Maria A. Wolf / Maria Heidegger / Eva Fleischer / Elisabeth Dietrich-Daum (Hrsg.)
Child Care
Kulturen, Konzepte und Politiken der Fremdbetreuung von Kindern aus geschlechterkritischer Perspektive
Weinheim / Basel: Beltz Juventa 2013
(279 S.; ISBN 978-3-7799-2848-5; 39,95 EUR)
Child Care Die deutschsprachige Fachdiskussion weist in großen Teilen theoretische Desiderate auf, das Thema Kinderbetreuung terminologisch präzise zu klären und zum Gegenstand systematischer Forschung zu machen. Zahlreiche Beiträge reduzieren sich auf Zustandsbeschreibungen oder Programmatiken pädagogischer Praxis. Auf den ersten Blick verspricht der zu besprechende Sammelband „Child Care“ durch seinen Bezug auf den angelsächsischen Sprachgebrauch und die dort fortgeschrittene theoretisch-terminologische Auseinandersetzung mit Sorgearbeit und Sorgeverhältnissen einen Beitrag zur Aufhebung dieses Desiderats zu leisten.

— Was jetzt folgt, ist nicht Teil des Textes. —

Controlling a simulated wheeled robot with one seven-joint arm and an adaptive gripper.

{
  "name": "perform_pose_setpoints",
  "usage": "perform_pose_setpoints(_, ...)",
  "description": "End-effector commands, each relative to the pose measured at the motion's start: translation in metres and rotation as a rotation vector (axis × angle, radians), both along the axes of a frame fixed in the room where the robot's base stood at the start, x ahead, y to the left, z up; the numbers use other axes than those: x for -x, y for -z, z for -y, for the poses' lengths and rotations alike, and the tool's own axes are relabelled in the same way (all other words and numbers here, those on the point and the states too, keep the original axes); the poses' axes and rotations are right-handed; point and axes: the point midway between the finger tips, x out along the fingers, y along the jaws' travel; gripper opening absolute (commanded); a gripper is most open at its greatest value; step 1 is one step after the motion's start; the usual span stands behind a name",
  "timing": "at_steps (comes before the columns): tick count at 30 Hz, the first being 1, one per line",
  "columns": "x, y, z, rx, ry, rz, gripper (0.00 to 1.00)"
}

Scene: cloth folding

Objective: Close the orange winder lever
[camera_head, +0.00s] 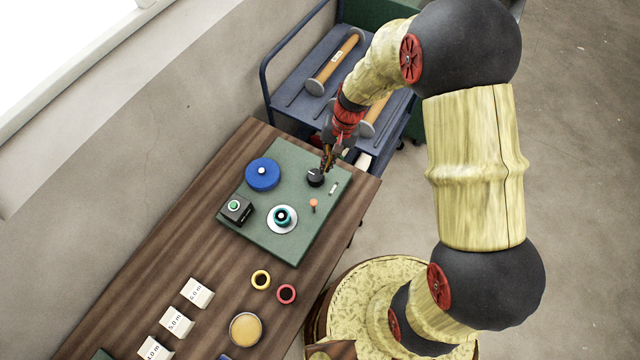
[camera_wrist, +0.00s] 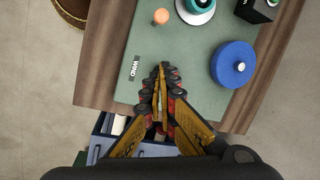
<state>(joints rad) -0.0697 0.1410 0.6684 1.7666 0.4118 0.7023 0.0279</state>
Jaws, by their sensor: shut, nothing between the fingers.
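The small orange winder lever (camera_head: 313,204) stands on the green board (camera_head: 262,227) near its right edge, close to a white label. In the wrist view the orange lever (camera_wrist: 161,16) shows its rounded top ahead of my fingertips, beside the label reading WIND (camera_wrist: 134,68). My gripper (camera_head: 325,168) points down over the far right part of the board, apart from the lever. It is shut and empty, its fingertips together in the wrist view (camera_wrist: 162,67). A black knob (camera_head: 315,179) is right by the fingertips in the head view; whether they touch I cannot tell.
The board also holds a blue disc (camera_head: 262,174), a teal spool on a white plate (camera_head: 282,218) and a black box with a green button (camera_head: 236,208). Yellow and red rings (camera_head: 286,293) lie on the wooden table. A blue cart (camera_head: 300,99) stands behind.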

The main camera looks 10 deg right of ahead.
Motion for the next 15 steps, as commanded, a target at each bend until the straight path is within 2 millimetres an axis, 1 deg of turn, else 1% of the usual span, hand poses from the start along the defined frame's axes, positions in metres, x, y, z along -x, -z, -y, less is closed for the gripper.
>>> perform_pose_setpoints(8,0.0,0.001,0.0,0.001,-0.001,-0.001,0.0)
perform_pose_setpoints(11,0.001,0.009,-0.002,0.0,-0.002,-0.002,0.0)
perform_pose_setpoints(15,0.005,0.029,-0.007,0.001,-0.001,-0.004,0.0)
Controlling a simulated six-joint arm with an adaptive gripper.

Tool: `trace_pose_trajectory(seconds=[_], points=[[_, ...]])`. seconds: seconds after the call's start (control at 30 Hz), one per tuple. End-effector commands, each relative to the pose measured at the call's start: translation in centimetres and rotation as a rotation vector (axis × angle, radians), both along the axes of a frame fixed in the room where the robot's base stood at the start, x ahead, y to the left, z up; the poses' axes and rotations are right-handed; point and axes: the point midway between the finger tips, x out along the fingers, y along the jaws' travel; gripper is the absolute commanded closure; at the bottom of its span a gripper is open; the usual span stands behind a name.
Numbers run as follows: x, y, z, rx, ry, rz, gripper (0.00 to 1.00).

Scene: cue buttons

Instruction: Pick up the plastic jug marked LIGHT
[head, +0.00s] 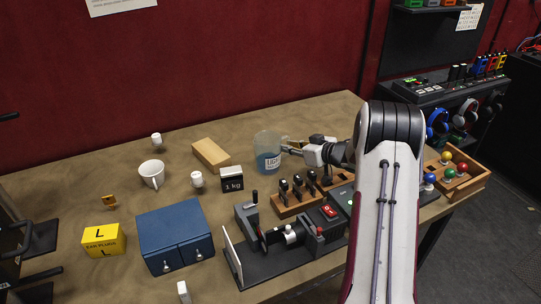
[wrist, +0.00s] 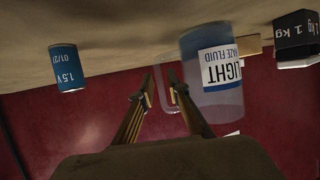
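The clear plastic jug (head: 267,160) with bluish fluid stands upright on the table. Its white label reads LIGHT HAZE FLUID in the wrist view (wrist: 221,105), where it shows upside down. The jug's handle (wrist: 160,93) faces my gripper. My gripper (head: 287,148) is at the handle side, to the right of the jug in the head view. In the wrist view its two fingers (wrist: 160,76) are apart, with the handle's outer bar seemingly between them. I cannot tell whether either finger touches the handle.
A black 1 kg weight (head: 231,180) and a wooden block (head: 211,154) stand left of the jug. A lever rack (head: 298,204) is in front. A blue 1.5V battery (wrist: 68,69) shows in the wrist view. A blue drawer box (head: 175,232) is at the front left.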

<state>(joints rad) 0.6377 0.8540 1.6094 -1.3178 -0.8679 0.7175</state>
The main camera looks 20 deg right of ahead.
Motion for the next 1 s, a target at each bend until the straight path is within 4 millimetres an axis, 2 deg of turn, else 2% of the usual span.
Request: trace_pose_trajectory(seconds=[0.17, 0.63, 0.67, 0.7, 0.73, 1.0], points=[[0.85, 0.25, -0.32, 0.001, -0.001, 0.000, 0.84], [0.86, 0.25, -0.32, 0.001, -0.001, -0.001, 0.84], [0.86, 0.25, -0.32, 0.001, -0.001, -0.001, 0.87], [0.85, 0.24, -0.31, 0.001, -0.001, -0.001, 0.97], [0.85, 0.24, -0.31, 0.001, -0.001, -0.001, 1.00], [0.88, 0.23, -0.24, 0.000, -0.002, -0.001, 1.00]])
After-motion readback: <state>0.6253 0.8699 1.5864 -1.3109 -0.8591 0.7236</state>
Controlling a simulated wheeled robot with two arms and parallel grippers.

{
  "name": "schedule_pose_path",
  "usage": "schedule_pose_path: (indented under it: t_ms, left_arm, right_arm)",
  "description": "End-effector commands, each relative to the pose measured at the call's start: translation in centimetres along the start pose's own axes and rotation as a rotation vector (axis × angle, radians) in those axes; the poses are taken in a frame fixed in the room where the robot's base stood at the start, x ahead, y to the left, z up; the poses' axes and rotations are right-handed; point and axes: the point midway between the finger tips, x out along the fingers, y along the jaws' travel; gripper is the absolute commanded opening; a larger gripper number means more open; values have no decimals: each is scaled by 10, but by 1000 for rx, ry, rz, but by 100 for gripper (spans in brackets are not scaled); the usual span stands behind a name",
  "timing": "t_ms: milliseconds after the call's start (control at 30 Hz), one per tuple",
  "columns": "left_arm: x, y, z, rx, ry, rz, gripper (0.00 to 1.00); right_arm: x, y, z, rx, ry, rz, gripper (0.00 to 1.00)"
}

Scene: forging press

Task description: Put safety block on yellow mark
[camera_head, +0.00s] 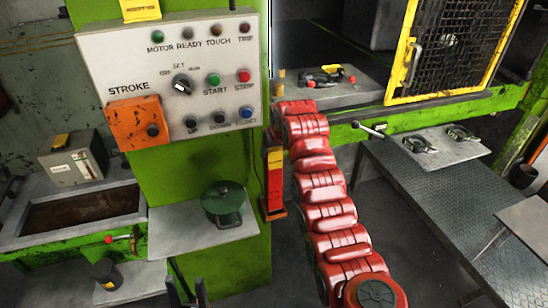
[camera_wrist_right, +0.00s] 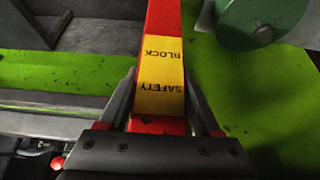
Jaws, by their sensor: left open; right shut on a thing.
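The safety block (camera_head: 274,180) is a long red bar with a yellow section, upright in front of the green press column. In the right wrist view the block (camera_wrist_right: 163,70) runs between the fingers of my right gripper (camera_wrist_right: 160,85), which is shut on it; its yellow label reads upside down. In the head view my red right arm hides most of that gripper. My left gripper (camera_head: 186,292) is at the bottom edge, fingers apart and empty. A small yellow patch (camera_head: 331,70) shows on the press bed plate; I cannot tell whether it is the yellow mark.
A control panel (camera_head: 175,80) is on the column above a shelf (camera_head: 235,232) with a green round canister (camera_head: 223,204). A yellow-framed mesh guard (camera_head: 403,50) stands at the right of the press opening. A grey plate with clamps (camera_head: 440,148) projects at right.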

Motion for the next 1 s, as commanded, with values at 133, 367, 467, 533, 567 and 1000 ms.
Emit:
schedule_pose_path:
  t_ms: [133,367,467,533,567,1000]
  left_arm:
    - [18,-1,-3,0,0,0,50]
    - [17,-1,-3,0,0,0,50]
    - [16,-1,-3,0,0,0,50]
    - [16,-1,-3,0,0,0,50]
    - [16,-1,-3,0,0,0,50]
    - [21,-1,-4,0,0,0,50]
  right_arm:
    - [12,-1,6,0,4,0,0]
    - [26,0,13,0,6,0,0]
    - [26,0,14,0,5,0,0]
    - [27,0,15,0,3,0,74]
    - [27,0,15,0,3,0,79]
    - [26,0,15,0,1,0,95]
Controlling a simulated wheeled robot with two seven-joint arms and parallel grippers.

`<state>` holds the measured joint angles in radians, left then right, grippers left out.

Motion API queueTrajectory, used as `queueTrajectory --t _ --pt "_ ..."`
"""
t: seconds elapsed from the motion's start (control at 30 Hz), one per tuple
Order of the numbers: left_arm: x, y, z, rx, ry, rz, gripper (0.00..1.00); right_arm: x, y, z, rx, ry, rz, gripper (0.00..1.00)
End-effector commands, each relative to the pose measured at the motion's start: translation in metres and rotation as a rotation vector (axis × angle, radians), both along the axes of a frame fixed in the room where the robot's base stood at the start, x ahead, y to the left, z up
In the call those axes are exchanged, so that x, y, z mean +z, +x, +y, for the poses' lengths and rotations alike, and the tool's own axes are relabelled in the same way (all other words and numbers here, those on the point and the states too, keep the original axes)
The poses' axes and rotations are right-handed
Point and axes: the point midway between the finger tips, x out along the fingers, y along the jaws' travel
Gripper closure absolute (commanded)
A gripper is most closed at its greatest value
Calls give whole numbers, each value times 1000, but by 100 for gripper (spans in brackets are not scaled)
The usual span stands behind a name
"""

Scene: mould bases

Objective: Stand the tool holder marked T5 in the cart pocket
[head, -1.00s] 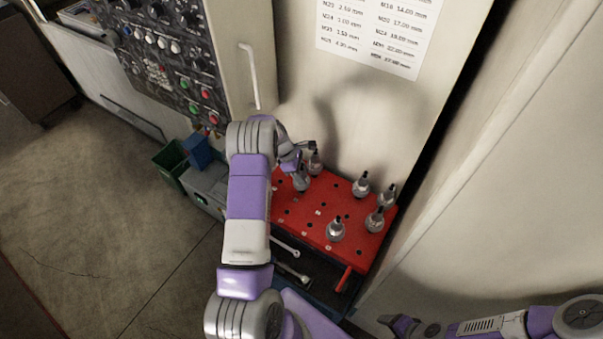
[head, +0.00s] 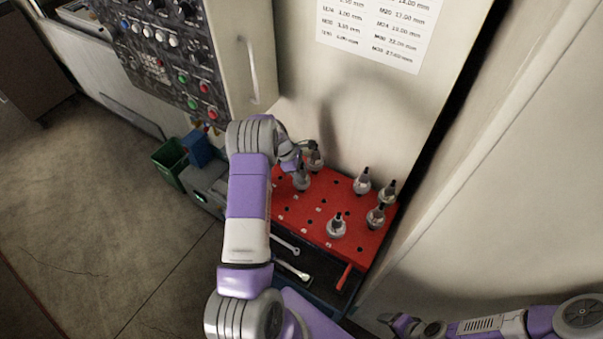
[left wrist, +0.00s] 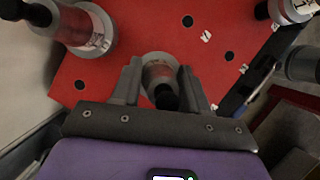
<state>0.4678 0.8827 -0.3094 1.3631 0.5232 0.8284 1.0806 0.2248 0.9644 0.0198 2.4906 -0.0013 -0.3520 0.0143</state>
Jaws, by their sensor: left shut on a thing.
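My left gripper (head: 306,152) is at the back left of the red cart top (head: 318,212). In the left wrist view its fingers (left wrist: 162,85) are shut around a grey tool holder (left wrist: 158,68) with a black top, over the red surface. Whether that holder is seated or raised cannot be told. Two holders, one at the back (head: 315,160) and one in front of it (head: 301,180), are close by the gripper in the head view. No T5 mark is readable. My right arm's end (head: 402,323) is at the bottom right, its jaws unclear.
Several other holders stand towards the right, such as one near the front (head: 337,226). Empty pockets dot the red top between. A machine wall stands behind, with a control panel (head: 165,55) at upper left. A green bin (head: 168,160) is left of the cart.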

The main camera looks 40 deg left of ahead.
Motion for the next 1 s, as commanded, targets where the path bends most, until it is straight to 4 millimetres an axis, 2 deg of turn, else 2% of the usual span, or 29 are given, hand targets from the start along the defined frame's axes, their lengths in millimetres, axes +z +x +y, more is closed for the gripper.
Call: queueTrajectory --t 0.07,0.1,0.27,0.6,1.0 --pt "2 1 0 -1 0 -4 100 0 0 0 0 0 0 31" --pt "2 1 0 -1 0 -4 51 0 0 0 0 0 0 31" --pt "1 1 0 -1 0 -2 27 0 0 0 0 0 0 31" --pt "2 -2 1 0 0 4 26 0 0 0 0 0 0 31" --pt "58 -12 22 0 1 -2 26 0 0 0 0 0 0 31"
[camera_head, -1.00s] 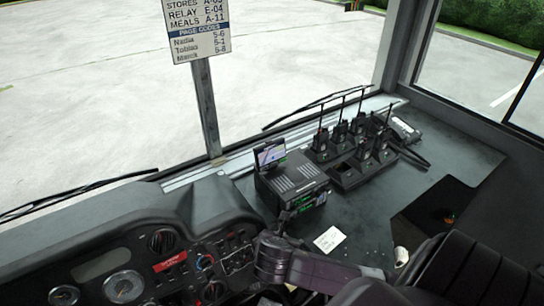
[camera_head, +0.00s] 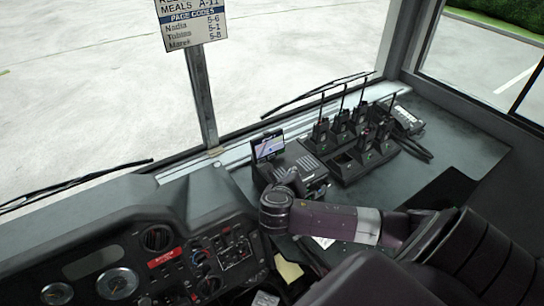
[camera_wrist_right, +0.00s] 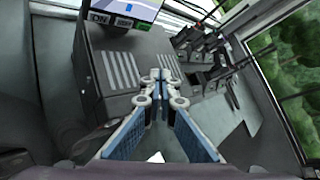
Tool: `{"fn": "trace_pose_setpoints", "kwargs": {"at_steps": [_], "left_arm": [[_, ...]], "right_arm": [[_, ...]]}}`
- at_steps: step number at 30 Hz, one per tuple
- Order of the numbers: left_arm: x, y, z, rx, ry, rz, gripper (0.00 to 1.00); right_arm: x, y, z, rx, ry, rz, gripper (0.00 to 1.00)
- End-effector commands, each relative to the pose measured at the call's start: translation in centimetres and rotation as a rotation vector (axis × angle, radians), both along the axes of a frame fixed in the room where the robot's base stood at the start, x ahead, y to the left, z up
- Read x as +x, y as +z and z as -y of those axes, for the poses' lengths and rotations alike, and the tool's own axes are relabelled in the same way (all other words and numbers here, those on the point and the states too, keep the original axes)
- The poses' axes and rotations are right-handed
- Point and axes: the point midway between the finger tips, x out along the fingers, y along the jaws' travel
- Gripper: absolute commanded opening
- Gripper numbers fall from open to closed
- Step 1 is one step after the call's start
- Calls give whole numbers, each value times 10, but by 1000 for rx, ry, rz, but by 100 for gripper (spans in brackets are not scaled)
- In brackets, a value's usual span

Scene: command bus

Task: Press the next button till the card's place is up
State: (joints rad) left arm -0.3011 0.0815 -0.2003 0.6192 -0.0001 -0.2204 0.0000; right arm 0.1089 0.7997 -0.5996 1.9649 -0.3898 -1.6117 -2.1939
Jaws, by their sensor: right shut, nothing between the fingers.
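A small screen (camera_head: 268,147) showing a map stands on a black box (camera_head: 308,170) on the dashboard counter. A white card (camera_head: 323,242) lies on the counter, mostly hidden by my right arm. My left gripper is not in view.
A charging rack (camera_head: 350,168) with several radios stands right of the box, antennas upright. A sign with page codes (camera_head: 190,22) hangs on the window post, its top cut off. The dashboard with gauges (camera_head: 118,283) is at lower left.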

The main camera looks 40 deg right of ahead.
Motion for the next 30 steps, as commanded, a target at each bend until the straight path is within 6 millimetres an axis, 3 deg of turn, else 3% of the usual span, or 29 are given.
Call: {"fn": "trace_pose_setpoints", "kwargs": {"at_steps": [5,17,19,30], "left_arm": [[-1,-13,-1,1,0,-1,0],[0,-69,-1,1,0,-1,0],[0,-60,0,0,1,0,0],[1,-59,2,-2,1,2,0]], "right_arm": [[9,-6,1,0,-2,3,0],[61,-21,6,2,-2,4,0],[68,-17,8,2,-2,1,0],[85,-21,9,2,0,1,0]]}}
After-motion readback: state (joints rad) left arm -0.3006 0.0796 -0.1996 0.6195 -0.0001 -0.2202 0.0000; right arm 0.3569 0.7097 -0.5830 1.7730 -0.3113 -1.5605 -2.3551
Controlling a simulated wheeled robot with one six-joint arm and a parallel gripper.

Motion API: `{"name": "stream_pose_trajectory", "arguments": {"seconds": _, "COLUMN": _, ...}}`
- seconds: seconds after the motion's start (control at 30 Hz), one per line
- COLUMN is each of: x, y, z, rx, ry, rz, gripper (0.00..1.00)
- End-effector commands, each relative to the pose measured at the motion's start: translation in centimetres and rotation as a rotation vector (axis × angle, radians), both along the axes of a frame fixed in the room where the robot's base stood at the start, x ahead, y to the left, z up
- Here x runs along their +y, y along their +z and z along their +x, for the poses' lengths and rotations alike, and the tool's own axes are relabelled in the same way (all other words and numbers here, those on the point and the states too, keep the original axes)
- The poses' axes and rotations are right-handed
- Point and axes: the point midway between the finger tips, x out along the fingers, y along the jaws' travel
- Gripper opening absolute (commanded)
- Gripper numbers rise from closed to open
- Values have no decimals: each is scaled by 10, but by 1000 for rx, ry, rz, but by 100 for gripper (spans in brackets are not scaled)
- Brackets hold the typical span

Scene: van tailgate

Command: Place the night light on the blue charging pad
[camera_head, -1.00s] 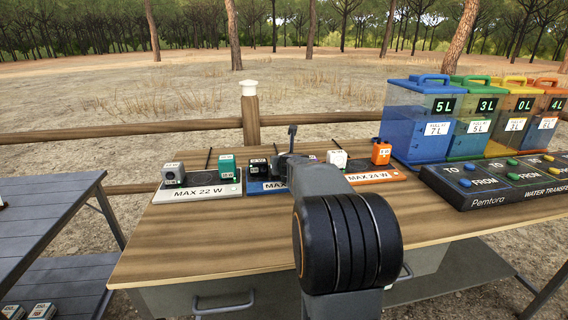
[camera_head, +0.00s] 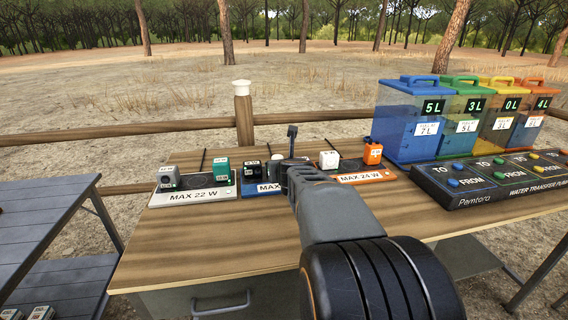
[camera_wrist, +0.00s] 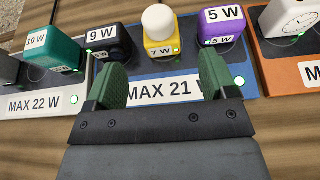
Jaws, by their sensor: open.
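A yellow block with a white dome, likely the night light (camera_wrist: 158,30), stands upright on the blue charging pad (camera_wrist: 178,90) in the wrist view. It is marked 7 W and has a green light beside it. A black 9 W block (camera_wrist: 108,42) and a purple 5 W block (camera_wrist: 219,30) stand on either side of it on the same pad. My gripper (camera_wrist: 164,82) is open and empty, in front of the yellow block and apart from it. In the head view my arm hides much of the blue pad (camera_head: 256,188), marked MAX 21 W, and the yellow block.
A pale MAX 22 W pad (camera_head: 194,194) holds a teal block (camera_head: 222,170) and a grey device (camera_head: 168,177). An orange MAX 24 W pad (camera_head: 362,178) holds a white block (camera_head: 329,160) and an orange one (camera_head: 373,152). Coloured water tanks (camera_head: 412,130) stand right. The front bench is clear.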

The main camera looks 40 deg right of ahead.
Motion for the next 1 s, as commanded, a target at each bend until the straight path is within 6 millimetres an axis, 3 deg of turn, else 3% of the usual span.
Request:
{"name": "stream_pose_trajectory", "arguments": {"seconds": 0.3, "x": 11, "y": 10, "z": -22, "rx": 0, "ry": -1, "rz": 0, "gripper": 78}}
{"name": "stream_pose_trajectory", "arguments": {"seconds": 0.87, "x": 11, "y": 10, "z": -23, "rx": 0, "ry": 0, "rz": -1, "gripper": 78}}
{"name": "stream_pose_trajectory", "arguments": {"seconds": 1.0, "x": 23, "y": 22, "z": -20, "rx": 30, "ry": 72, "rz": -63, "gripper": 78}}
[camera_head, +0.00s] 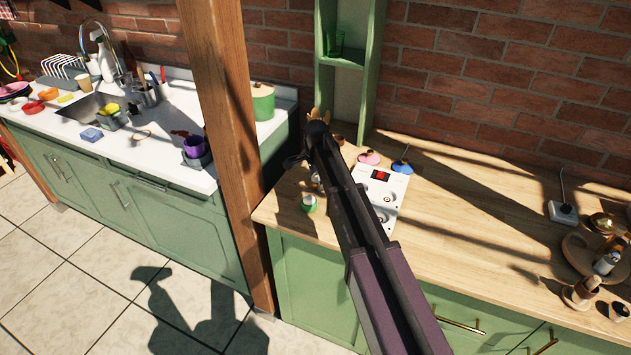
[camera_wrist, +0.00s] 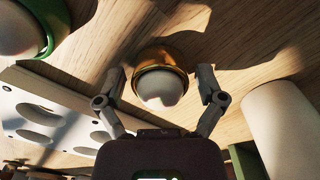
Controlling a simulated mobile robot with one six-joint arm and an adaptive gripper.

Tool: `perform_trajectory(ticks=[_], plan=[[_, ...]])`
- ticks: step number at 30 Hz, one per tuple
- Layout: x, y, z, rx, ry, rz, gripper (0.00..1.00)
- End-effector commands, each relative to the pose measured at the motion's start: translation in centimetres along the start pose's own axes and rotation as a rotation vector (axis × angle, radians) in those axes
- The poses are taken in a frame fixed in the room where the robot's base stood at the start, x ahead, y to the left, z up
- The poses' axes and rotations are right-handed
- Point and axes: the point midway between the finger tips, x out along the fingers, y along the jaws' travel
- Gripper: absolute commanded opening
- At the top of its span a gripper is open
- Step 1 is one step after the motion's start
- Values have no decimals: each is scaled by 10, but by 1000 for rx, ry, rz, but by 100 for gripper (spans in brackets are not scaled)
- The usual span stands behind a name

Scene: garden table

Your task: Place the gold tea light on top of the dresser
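The gold tea light (camera_wrist: 150,72), a white candle in a shiny gold cup, is on a wooden surface in the wrist view. My gripper (camera_wrist: 162,80) is open, with one finger on each side of it and a small gap at each side. In the head view my arm reaches over the wood-topped green cabinet (camera_head: 480,235), and I cannot make out the gold tea light there. No piece is clearly marked as the dresser; a tall green shelf unit (camera_head: 369,80) stands against the brick wall.
A green-rimmed tea light (camera_head: 309,203) stands left of my arm. A white perforated panel (camera_head: 385,190) lies right of it; in the wrist view the panel (camera_wrist: 40,125) is close to my left finger. A white cylinder (camera_wrist: 285,125) is near the right finger. The worktop's middle is mostly clear.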

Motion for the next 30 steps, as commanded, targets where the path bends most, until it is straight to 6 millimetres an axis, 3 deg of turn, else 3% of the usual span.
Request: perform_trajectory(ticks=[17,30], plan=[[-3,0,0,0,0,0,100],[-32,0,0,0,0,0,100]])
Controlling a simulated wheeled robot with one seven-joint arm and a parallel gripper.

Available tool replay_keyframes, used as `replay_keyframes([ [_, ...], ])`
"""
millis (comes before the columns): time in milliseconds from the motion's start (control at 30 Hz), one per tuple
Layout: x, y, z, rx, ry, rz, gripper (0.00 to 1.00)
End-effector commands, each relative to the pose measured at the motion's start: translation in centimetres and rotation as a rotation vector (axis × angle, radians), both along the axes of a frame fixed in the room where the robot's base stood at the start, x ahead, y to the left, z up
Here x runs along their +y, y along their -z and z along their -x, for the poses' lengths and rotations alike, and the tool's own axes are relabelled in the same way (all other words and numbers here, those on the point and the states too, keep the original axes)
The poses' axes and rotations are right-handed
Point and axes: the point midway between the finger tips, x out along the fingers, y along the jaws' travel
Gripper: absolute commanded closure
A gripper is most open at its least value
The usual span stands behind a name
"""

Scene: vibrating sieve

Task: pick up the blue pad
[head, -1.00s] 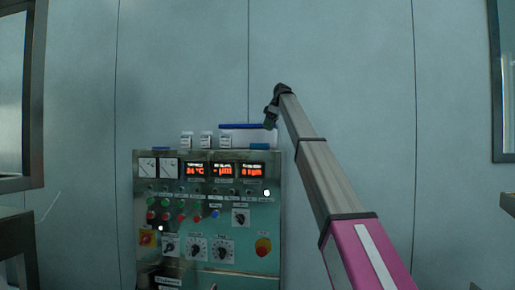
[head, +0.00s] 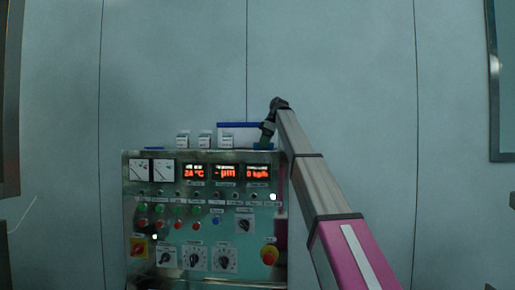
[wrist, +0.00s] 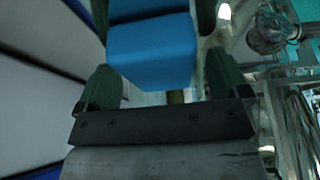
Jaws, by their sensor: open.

Im Mittelpunkt stehen „Child-Care Kulturen“ bzw. „Kulturen der Fremdbetreuung von Kindern“ und der darin zu verortenden Diskurse der Erwerbstätigkeit von Müttern und der frühkindlichen Bildung, der Formel des Kindeswohls sowie Chancen und Potenziale für Kinder. Das Buch möchte „Modelle, Praktiken und Praxen der Betreuung, Bildung und Erziehung von Kindern“ (7) untersuchen sowie der Frage nachgehen, wie sich die drei genannten Diskurse aufeinander beziehen lassen und welche Differenz- und vor allem Geschlechterverhältnisse identifizierbar sind. Die Entstehung des Buches geht auf eine Initiative des Forschungsnetzwerks „GENDER, CARE and JUSTICE“ zurück, das an der Universität Innsbruck angesiedelt ist und dem die Herausgeberinnen als Mitglieder angehören. Zum thematischen Kern dieses Netzwerks gehört vorrangig die geschlechterkritische Auseinandersetzung mit gesellschaftlicher Sorgearbeit.

Die Beiträge des Sammelbandes werden drei unterschiedlichen Teilen zugeordnet. Teil I befasst sich mit Politik und Recht der Kinderfremdbetreuung der Gegenwart, Teil II mit Konzepten der Erziehung und Bildung in der Fremdbetreuung von Kindern und Teil III mit Fremdbetreuungskulturen in einer historischen Perspektive. Aus dieser Dreiteilung ausgeklammert und den Beiträgen vorangestellt ist ein erster Beitrag der Mitherausgeberin M. A. Wolf zur Differenz von Selbst- und Fremdbetreuung im Horizont kulturtheoretischer, betreuungs- bzw. care-terminologischer sowie familienhistorischer Konturierung. Vor allem in Bezug auf den zentralen Begriff Betreuung bzw. Care bemängelt die Autorin die fehlenden theoretisch-konzeptionellen Reserven und die unzureichende terminologische Präzision – der Betreuungsbegriff bezeichne lediglich eine Form der Erwerbstätigkeit (9).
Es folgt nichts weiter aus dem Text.